Charlie Hebdo et ses journalistes, caricaturistes, m’ont accompagnée, m’ont fait rire. Parfois, J’estimais que telle ou telle caricature n’était pas opportune dans le contexte du moment, mais je ne peux concevoir une autocensure.
Bien sûr, il y a un choc émotionnel, conséquence de la perte brutale de ces êtres et de l’horreur du massacre. Je suis en deuil et comme en sidération, ce qui peut paraître paradoxal, ne connaissant pas ces humains et n’ayant pas été sur les lieux de l’attentat.
Beaucoup de personnes ressentent des émotions similaires, car, d’une certaine façon, ces humains faisaient partie de leur vie et parce que l’attentat a eu un effet traumatique. Sans doute, cela explique-t-il, en partie, la participation de compagnons anarchistes à la marche de dimanche appelée par le gouvernement, qui s’est permis de spolier l’appel des associations. La présence à cette marche de chefs d’États qui font fi de la liberté d’expression m’apparaît comme une injure envers les morts, une duperie et une manipulation de plus. Ils doivent peut-être rire jaune ces caricaturistes, face à « l’élan patriotique », eux qui ont été si peu soutenus lors des diverses attaques contre leur journal.
N’est-il pas contradictoire d’affirmer que les conflits du Moyen-Orient ne doivent pas être importés en France et cautionner la présence de Netanyahou, Premier ministre d’Israël, à la synagogue des Victoires ?
Après l’attentat à Charlie Hebdo, il y a eu la prise d’otages dans le magasin Hyper Cacher, porte de Vincennes, et un nouveau massacre.
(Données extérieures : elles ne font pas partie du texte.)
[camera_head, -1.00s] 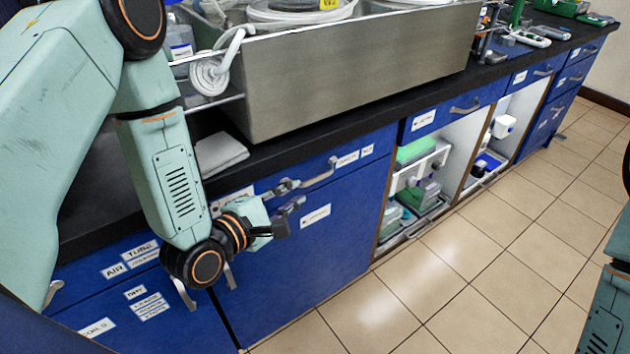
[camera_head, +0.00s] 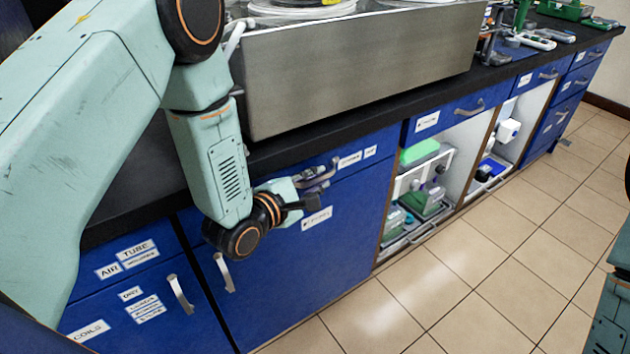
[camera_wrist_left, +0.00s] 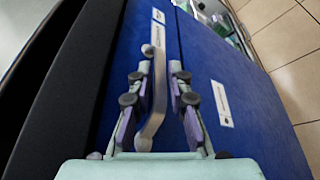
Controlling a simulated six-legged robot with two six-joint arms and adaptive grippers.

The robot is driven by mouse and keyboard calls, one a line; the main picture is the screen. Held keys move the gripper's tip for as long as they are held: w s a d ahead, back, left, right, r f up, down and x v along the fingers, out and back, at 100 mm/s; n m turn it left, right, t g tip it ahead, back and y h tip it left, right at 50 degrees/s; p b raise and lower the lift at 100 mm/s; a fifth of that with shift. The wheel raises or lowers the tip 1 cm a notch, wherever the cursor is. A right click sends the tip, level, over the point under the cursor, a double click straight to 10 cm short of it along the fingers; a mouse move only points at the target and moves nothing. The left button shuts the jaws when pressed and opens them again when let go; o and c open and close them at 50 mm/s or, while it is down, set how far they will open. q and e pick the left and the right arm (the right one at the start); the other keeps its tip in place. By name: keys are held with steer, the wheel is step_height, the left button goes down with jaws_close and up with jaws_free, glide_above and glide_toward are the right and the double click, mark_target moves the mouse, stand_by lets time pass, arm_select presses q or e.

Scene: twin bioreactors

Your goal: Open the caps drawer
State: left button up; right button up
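A blue drawer under the black worktop has a curved metal handle (camera_head: 331,170) and small white labels (camera_head: 350,160); their print is too small to read, so I cannot confirm it is the caps drawer. The drawer front looks shut. My left gripper (camera_head: 318,183) is at this handle. In the left wrist view, the open fingers of my left gripper (camera_wrist_left: 157,78) lie on either side of the handle (camera_wrist_left: 157,95), with gaps visible between. Only part of my right arm shows at the right edge; its gripper is out of view.
A blue cupboard door (camera_head: 310,265) is below the drawer. A large metal tub (camera_head: 350,75) stands on the worktop (camera_head: 280,153) above. Open shelves with green-lidded boxes (camera_head: 418,153) are to the right. The tiled floor (camera_head: 430,290) in front is clear.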

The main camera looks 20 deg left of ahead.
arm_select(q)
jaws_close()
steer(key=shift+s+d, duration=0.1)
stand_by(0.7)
Tuer des juifs, sous prétexte d’endosser la cause palestinienne, alors même qu’ainsi on la dessert en incitant au départ vers Israël, signifie, bien évidemment, une haine profonde de l’autre, un antisémitisme virulent. Une telle identification à une cause nous laisse perplexe, nous interroge.
Pourquoi donc tous ces jeunes, qui veulent défendre les Palestiniens, ne cherchent-ils pas à se rendre en Palestine pour participer à la défense de la terre, aux récoltes ou à d’autres actions aux côtés de ceux dont ils disent embrasser la cause ?
Longtemps responsable de formation auprès de futurs travailleurs sociaux, j’ai
constaté avec inquiétude, au cours des années, que de futurs travailleurs sociaux mettaient de plus en plus en avant leurs origines culturelles, leur appartenance religieuse, et ce de manière excluante. Des étudiants pensaient que Dieudonné les représentait. Durant l’affaire Merah, certains disaient comprendre, car « quand même, les juifs, ils ont l’argent, c’est eux qui décident ». « Ils soutiennent les massacres de Palestiniens. »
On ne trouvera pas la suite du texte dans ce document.